Liabilities from international roaming            
Supplier invoices received   42   (16)   26
Accruals   83   (60)   23
Total liabilities from international roaming   125   (76)   49

Management of equity resources

Managed capital is defined as equity including non-controlling interests. Swisscom seeks to maintain a robust equity basis which enables it to assure the continuing existence of the company as a going concern and to offer investors an appropriate return in relation to the risks entered into. Furthermore, Swisscom maintains funds to enable capital investments to be made which will bring future benefits to customers as well as generate further returns for investors. The managed capital is monitored through the equity ratio which is the ratio of consolidated equity to total assets.

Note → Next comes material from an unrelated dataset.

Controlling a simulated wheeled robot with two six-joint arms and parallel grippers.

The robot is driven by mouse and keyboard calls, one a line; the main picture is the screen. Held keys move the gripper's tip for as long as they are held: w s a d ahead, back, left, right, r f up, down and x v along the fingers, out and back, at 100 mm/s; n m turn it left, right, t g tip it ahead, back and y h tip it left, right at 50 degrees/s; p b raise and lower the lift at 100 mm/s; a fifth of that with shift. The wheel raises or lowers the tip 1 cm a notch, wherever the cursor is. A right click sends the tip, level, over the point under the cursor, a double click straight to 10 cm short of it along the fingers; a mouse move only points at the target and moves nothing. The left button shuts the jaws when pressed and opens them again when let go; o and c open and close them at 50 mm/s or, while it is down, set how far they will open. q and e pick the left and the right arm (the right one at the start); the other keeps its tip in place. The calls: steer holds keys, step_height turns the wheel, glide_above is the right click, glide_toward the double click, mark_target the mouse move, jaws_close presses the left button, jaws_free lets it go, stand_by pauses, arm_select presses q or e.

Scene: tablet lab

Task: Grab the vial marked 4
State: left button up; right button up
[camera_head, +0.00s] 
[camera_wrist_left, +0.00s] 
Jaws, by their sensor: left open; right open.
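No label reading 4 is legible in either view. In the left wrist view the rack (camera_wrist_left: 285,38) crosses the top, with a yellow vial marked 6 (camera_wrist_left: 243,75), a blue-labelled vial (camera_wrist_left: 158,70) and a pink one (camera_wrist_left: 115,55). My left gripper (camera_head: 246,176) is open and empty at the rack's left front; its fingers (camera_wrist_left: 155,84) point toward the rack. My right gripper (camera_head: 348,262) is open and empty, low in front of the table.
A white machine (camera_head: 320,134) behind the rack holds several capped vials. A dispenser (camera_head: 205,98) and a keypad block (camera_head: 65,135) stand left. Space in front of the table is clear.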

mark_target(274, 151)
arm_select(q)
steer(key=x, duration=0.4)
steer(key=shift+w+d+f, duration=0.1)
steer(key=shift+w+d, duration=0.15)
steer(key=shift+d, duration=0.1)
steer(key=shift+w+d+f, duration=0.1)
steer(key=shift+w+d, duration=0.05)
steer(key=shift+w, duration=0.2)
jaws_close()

The following table illustrates the calculation of the equity ratio:

In CHF million   31.12.2016   31.12.2015
Share of equity attributable to equity holders of Swisscom Ltd   6,514   5,237
Share of equity attributable to non-controlling interests   8   5
Total capital   6,522   5,242
         
Total assets   21,454   21,149
Equity ratio in %   30.4   24.8

In its strategic targets, the Federal Council has ruled that Swisscom’s net indebtedness shall not exceed a multiple of approximately 2.1 of the operating result before taxes, interest and depreciation and amortisation (EBITDA). Exceeding this limit temporarily is permitted. The net-debt-to-EBITDA ratio is as follows:

In CHF million   31.12.2016   31.12.2015
Debenture bonds   6,140   5,430
Bank loans   753   1,356
Private placements   738   931
Finance lease liabilities   508   526
Other financial liabilities   357   350
Total financial liabilities   8,496   8,593
Cash and cash equivalents   (329)   (324)
Current financial assets   (177)   (85)
Non-current fixed interest-bearing deposits   (144)   (142)
Net debt   7,846   8,042
         
Operating income before depreciation and amortisation (EBITDA)   4,293   4,098
Ratio net debt/EBITDA   1.8   2.0

Net debt consists of total financial liabilities less cash and cash equivalents, current financial assets as well as non-current fixed interest-bearing financial investments.